EXERCISE DIRECTIONS — Copy out only those lines running from the line with "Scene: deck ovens" to the end of the listing, keeping each one exactly as it is.

DATA EXTRACT —

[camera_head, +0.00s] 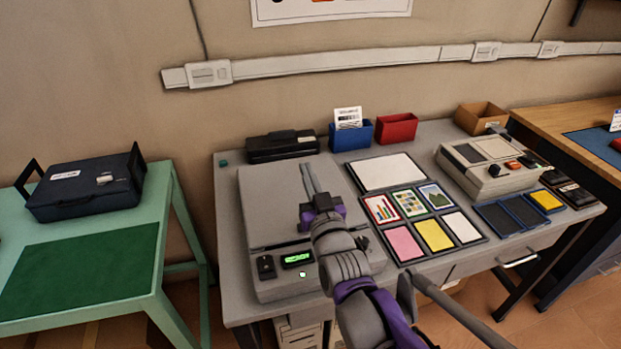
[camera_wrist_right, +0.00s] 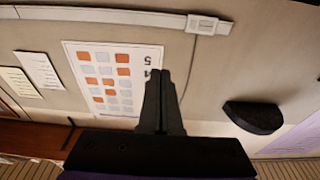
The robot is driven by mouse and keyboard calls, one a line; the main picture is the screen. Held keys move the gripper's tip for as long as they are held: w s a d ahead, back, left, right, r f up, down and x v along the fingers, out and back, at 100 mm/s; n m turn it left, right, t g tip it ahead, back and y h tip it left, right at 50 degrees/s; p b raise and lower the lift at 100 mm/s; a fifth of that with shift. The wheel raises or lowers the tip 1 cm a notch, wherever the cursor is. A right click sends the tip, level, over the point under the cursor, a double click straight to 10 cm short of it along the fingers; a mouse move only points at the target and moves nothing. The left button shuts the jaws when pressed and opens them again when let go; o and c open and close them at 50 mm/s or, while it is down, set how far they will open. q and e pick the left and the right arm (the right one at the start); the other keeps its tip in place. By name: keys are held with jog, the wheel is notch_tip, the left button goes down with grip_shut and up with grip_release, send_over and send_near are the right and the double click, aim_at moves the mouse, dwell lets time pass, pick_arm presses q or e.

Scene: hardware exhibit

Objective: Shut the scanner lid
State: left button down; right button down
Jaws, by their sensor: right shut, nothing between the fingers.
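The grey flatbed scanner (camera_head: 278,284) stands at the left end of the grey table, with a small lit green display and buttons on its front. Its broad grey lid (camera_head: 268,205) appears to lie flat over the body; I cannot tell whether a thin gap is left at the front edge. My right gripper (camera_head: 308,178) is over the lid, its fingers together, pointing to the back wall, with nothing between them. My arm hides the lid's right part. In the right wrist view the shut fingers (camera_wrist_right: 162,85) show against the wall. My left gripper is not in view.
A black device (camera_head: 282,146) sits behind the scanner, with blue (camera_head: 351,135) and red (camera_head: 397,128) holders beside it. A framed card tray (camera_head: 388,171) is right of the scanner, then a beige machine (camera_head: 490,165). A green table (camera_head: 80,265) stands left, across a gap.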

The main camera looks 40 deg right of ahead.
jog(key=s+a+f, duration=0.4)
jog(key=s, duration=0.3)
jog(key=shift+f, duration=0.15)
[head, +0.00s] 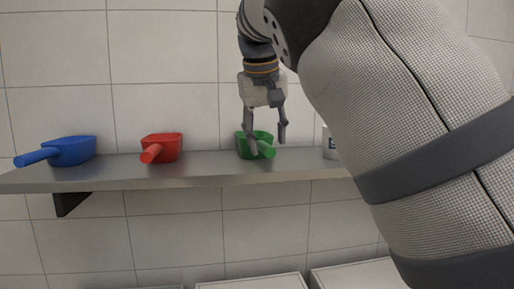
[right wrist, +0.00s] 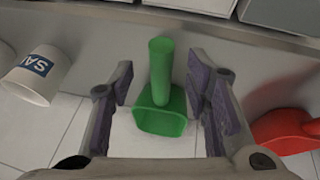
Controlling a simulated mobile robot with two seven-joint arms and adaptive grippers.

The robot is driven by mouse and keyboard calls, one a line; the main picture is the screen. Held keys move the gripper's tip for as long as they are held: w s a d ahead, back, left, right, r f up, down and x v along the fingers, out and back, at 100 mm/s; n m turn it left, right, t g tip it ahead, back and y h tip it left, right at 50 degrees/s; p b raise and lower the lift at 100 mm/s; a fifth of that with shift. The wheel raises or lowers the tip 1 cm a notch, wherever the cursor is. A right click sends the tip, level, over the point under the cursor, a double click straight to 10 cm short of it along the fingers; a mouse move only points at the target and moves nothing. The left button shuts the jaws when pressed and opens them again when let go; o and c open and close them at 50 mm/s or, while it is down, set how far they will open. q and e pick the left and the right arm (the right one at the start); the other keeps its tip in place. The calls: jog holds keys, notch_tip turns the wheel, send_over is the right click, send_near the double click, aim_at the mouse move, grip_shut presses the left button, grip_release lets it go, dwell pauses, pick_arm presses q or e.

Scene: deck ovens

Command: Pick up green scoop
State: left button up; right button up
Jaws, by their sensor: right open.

WRITTEN SOLUTION —
Scene: deck ovens

Command: Pick up green scoop
State: left button up; right button up
Jaws, by their sensor: right open.

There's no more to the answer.